Exercise material:
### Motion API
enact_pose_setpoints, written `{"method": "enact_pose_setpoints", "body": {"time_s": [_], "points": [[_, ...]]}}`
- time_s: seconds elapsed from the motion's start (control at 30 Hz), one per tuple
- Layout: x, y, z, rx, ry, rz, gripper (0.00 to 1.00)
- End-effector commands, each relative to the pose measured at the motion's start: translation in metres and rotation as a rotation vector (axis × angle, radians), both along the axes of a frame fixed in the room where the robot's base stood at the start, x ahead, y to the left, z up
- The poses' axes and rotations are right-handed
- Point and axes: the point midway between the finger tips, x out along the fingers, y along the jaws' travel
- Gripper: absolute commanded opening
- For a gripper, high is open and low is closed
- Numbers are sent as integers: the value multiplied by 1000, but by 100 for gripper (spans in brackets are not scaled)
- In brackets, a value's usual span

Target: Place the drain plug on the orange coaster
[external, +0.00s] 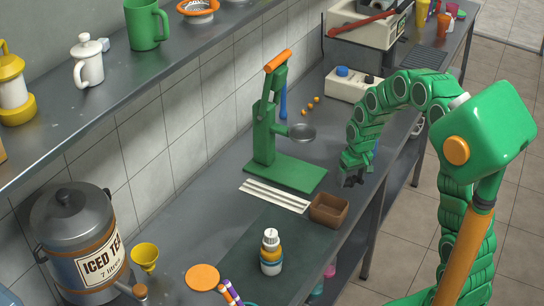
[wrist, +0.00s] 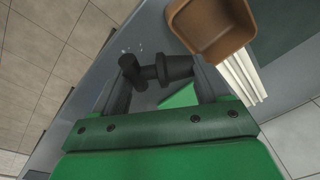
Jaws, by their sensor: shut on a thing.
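The drain plug (wrist: 175,68) is a dark, tapered piece between the two fingers of my gripper (wrist: 160,76) in the wrist view. My gripper is shut on it. In the external view my gripper (external: 353,178) is above the counter's front side, right of the brown box, and the small dark plug is hard to tell from the fingers. The orange coaster (external: 202,277) is a flat disc on the counter at the lower left, well away from my gripper. It does not show in the wrist view.
A brown open box (external: 329,211) stands near my gripper; it also shows in the wrist view (wrist: 212,28). White strips (external: 275,195) and a green press (external: 287,172) are behind it. A bottle (external: 271,253), purple-and-white sticks (external: 231,292) and yellow funnel (external: 145,256) are near the coaster.

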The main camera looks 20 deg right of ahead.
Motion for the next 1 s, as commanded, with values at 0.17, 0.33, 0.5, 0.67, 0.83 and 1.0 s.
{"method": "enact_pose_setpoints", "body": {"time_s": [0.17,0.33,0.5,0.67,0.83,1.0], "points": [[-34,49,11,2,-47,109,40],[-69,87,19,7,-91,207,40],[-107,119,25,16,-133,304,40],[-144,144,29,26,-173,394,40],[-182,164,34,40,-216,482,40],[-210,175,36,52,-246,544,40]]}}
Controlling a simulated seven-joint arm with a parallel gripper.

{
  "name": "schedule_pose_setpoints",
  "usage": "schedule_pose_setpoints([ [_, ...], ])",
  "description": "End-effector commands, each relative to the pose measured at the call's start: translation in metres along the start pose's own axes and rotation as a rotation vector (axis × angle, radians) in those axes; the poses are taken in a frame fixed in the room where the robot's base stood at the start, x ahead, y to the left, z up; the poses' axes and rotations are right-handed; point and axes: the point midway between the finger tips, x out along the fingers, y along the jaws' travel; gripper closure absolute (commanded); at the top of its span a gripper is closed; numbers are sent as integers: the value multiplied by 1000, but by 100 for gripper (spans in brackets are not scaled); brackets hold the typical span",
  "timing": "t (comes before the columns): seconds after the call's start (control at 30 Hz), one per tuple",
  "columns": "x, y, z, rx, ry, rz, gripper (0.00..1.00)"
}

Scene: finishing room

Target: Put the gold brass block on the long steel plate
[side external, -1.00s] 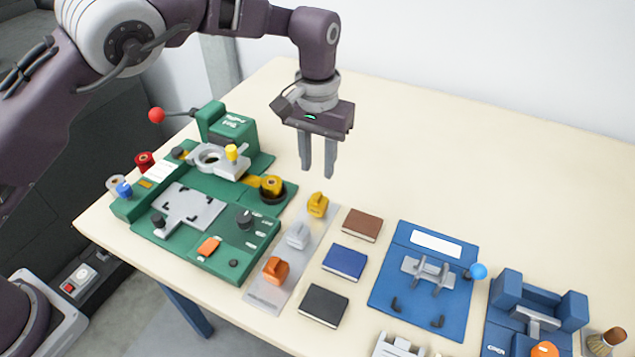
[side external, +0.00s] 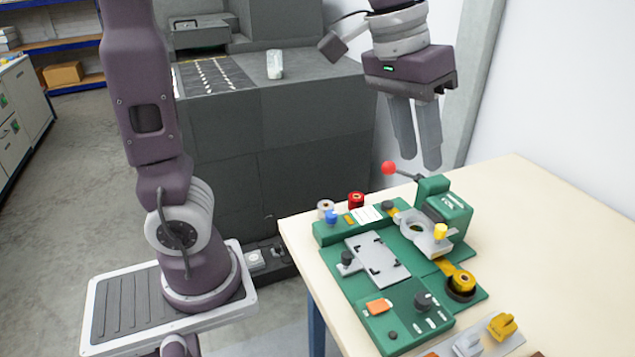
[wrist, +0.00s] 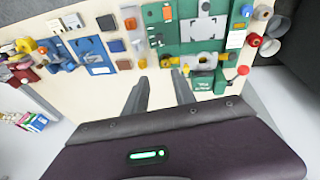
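The gold brass block (side external: 502,326) is a small yellow block with a raised top. In the wrist view the gold block (wrist: 142,63) is small, at the end of the row. My gripper (side external: 418,162) is open and empty, its fingers pointing down. It is high above the table's far side, well away from the block.
Bare table lies behind the plate.

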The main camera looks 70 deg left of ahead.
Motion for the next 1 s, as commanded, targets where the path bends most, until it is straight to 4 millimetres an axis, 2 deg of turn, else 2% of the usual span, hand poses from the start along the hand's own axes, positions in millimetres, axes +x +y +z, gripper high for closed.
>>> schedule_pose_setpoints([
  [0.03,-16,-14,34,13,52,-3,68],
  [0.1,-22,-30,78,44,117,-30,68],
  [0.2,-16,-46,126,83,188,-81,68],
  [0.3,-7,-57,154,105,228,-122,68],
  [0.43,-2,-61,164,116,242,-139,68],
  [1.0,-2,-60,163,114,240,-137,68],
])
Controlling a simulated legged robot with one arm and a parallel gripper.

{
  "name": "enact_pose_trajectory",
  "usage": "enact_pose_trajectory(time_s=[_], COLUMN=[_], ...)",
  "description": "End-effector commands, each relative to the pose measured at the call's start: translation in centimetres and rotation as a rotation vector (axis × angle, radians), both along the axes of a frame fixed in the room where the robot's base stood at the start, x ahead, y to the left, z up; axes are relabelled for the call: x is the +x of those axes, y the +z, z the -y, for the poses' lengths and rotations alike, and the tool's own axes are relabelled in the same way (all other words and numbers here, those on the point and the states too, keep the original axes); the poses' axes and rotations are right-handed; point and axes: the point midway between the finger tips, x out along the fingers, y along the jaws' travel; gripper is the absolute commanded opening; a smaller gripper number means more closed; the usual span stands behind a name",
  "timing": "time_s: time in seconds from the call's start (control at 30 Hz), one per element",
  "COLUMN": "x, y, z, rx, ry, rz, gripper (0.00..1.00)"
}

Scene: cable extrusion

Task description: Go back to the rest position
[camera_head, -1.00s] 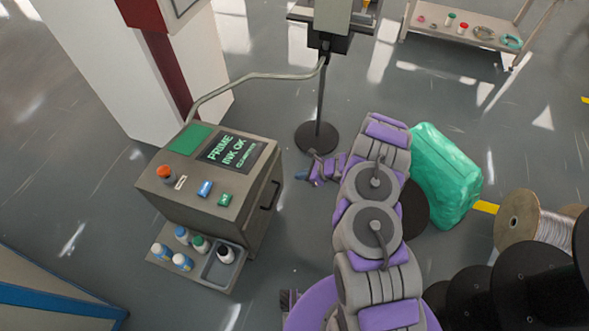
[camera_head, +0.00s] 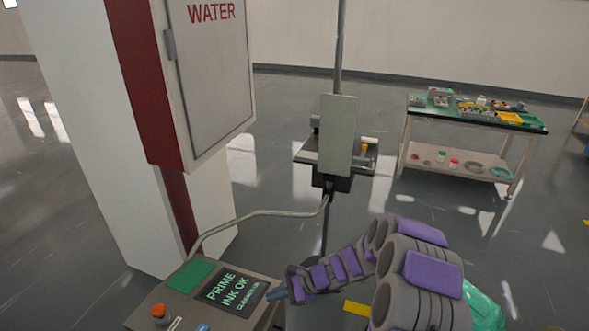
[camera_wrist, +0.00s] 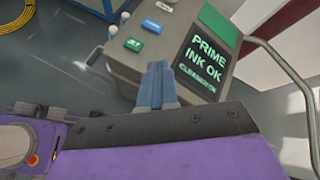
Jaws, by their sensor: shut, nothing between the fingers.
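My gripper (camera_head: 277,294) is at the end of my grey and purple arm, beside the right edge of the ink machine's screen in the head view. In the wrist view my gripper (camera_wrist: 158,68) shows as two blue-grey fingers pressed together with nothing between them. The ink machine (camera_head: 180,311) is a grey box; its dark screen (camera_head: 231,292) reads "PRIME INK OK" in green. The screen also shows in the wrist view (camera_wrist: 208,62), right of the fingers. I cannot tell whether the fingers touch the machine.
A white pillar and a red-sided "WATER" cabinet (camera_head: 207,70) stand behind the machine. A grey hose (camera_head: 262,213) runs to a stand with a pale panel (camera_head: 338,135). A workbench (camera_head: 475,118) with small parts stands at the back right. A green bundle (camera_head: 487,309) lies bottom right.

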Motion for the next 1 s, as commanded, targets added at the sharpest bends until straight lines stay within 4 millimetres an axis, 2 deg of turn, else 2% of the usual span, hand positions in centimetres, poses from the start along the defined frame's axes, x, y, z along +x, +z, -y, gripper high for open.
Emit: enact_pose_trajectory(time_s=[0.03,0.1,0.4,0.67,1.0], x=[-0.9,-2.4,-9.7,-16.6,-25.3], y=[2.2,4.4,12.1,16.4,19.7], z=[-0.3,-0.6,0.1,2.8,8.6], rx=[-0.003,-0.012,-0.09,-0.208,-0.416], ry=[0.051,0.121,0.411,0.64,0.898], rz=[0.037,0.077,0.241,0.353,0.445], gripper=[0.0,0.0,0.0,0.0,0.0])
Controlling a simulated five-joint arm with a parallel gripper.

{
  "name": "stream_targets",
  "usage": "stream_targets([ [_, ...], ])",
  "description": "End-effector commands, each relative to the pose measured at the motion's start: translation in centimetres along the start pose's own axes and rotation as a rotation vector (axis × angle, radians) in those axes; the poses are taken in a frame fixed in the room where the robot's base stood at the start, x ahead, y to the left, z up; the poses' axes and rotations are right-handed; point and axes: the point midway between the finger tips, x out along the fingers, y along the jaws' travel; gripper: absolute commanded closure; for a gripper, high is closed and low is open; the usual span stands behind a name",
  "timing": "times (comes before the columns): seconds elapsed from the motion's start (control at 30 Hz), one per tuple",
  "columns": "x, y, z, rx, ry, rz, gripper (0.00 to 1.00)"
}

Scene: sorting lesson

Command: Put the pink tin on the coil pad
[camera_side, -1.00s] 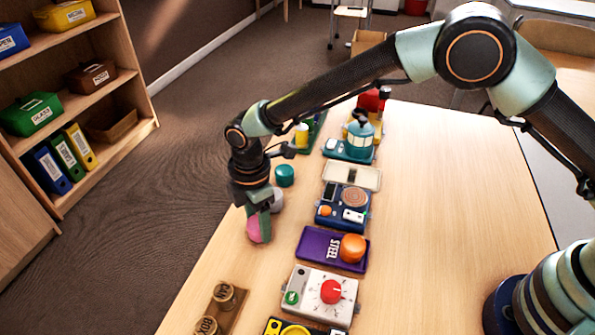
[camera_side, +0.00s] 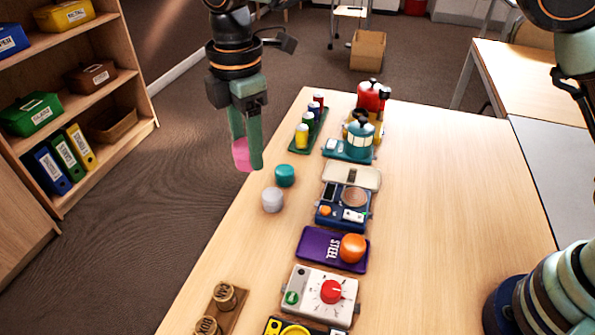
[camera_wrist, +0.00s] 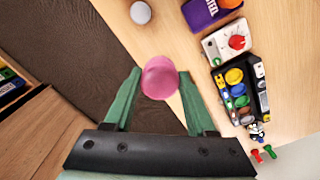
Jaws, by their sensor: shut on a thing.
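The pink tin (camera_side: 241,156) is held between the green fingers of my gripper (camera_side: 248,154), lifted high near the table's left edge. In the wrist view the pink tin (camera_wrist: 160,78) sits between the two fingertips. The coil pad (camera_side: 355,197) is a round brown disc on a blue device (camera_side: 327,221), to the right of and below my gripper in the side view. Its top looks bare. The wrist view does not show the coil pad.
A teal tin (camera_side: 285,175) and a pale grey tin (camera_side: 272,200) stand left of the blue device. A purple STEEL pad (camera_side: 316,248) bears an orange tin (camera_side: 353,248). A white dial box (camera_side: 309,283) is nearer. A teal lantern-like item (camera_side: 361,138) stands behind. The table's right side is clear.

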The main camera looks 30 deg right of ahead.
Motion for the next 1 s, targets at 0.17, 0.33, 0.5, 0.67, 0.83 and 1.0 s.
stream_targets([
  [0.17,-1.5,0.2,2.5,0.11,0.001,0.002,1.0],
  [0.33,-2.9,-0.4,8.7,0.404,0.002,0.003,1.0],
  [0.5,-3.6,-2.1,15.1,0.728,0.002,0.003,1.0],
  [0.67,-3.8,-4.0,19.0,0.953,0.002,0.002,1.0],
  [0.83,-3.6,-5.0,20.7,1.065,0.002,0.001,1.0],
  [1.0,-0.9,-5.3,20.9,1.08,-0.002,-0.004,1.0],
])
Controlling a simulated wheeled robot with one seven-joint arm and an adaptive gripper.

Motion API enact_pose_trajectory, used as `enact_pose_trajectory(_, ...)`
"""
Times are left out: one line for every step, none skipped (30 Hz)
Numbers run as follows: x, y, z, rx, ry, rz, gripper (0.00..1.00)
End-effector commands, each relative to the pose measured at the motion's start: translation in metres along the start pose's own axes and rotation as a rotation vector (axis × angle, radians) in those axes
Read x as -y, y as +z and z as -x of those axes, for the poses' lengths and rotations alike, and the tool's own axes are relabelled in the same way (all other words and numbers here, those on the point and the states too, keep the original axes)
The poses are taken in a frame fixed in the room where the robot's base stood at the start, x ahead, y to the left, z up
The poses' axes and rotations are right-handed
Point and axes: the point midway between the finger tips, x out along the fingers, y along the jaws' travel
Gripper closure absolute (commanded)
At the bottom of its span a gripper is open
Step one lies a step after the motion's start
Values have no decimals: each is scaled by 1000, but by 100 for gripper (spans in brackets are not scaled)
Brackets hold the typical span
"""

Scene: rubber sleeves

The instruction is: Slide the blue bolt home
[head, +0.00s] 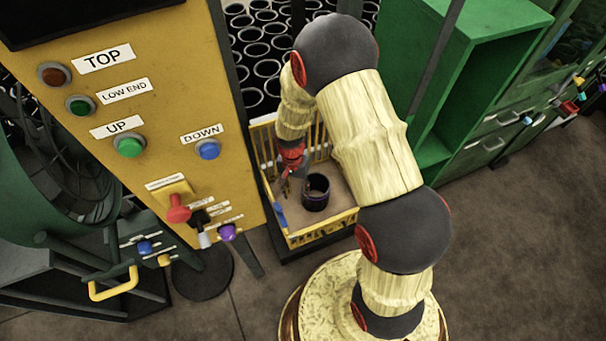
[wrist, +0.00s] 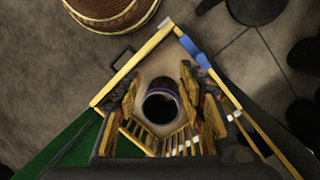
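A blue-knobbed bar (head: 147,246) sits at the lower left beside a yellow handle; it may be the bolt. A separate blue piece (head: 279,216) is on the near left side of the yellow-railed crate, and a blue piece on the crate's edge also shows in the wrist view (wrist: 195,53). I cannot tell which is the bolt or how far it is slid. My gripper (head: 285,187) is low at the crate. In the wrist view its fingers (wrist: 161,100) are spread, with a dark sleeve (wrist: 147,107) seen between them. I see nothing held.
The yellow-railed crate (head: 322,229) holds the dark sleeve (head: 316,204). A yellow control panel (head: 160,90) with labelled buttons stands left of it. Many black sleeves (head: 265,68) stand behind. A green cabinet (head: 470,100) is at the right; floor is clear at lower right.

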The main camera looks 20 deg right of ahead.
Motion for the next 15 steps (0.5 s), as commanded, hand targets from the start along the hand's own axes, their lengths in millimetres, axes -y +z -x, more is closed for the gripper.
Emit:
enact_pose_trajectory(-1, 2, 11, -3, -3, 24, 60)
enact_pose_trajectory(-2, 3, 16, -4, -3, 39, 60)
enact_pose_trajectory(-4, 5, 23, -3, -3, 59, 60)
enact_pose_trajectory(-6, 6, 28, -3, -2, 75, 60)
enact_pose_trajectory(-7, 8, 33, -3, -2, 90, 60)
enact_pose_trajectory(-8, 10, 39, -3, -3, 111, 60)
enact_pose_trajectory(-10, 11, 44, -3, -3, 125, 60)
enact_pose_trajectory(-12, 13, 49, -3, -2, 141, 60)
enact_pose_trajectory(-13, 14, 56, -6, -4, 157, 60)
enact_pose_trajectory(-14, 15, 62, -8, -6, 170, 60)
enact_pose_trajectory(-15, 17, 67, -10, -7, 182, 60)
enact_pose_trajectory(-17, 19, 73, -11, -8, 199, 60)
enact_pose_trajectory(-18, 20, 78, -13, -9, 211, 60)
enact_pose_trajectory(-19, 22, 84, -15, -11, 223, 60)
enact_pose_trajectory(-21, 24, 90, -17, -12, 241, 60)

Stated task: Above are the records; copy exactly the lines from the one with "[camera_side, +0.00s]" through the one with "Numbers run as", including both, and nothing more. Leave out pictures.

Task solution:
[camera_side, +0.00s] 
[camera_wrist, +0.00s] 
Jaws, by their sensor: shut on a thing.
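The pink tin (camera_side: 241,156) is held between the green fingers of my gripper (camera_side: 248,154), lifted high near the table's left edge. In the wrist view the pink tin (camera_wrist: 160,78) sits between the two fingertips. The coil pad (camera_side: 355,197) is a round brown disc on a blue device (camera_side: 327,221), to the right of and below my gripper in the side view. Its top looks bare. The wrist view does not show the coil pad.
A teal tin (camera_side: 285,175) and a pale grey tin (camera_side: 272,200) stand left of the blue device. A purple STEEL pad (camera_side: 316,248) bears an orange tin (camera_side: 353,248). A white dial box (camera_side: 309,283) is nearer. A teal lantern-like item (camera_side: 361,138) stands behind. The table's right side is clear.

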The main camera looks 30 deg right of ahead.
Motion for the next 1 s, targets at 0.17, 0.33, 0.5, 0.67, 0.83 and 1.0 s.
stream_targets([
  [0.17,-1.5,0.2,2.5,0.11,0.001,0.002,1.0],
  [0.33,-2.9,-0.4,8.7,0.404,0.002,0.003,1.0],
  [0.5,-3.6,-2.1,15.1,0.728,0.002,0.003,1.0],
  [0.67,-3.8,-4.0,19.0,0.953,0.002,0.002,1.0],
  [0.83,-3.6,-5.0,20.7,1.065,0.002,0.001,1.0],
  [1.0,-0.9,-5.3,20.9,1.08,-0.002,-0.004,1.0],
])
Controlling a simulated wheeled robot with one seven-joint arm and an adaptive gripper.

Motion API enact_pose_trajectory, used as `enact_pose_trajectory(_, ...)`
"""
Times are left out: one line for every step, none skipped (30 Hz)
Numbers run as follows: x, y, z, rx, ry, rz, gripper (0.00..1.00)

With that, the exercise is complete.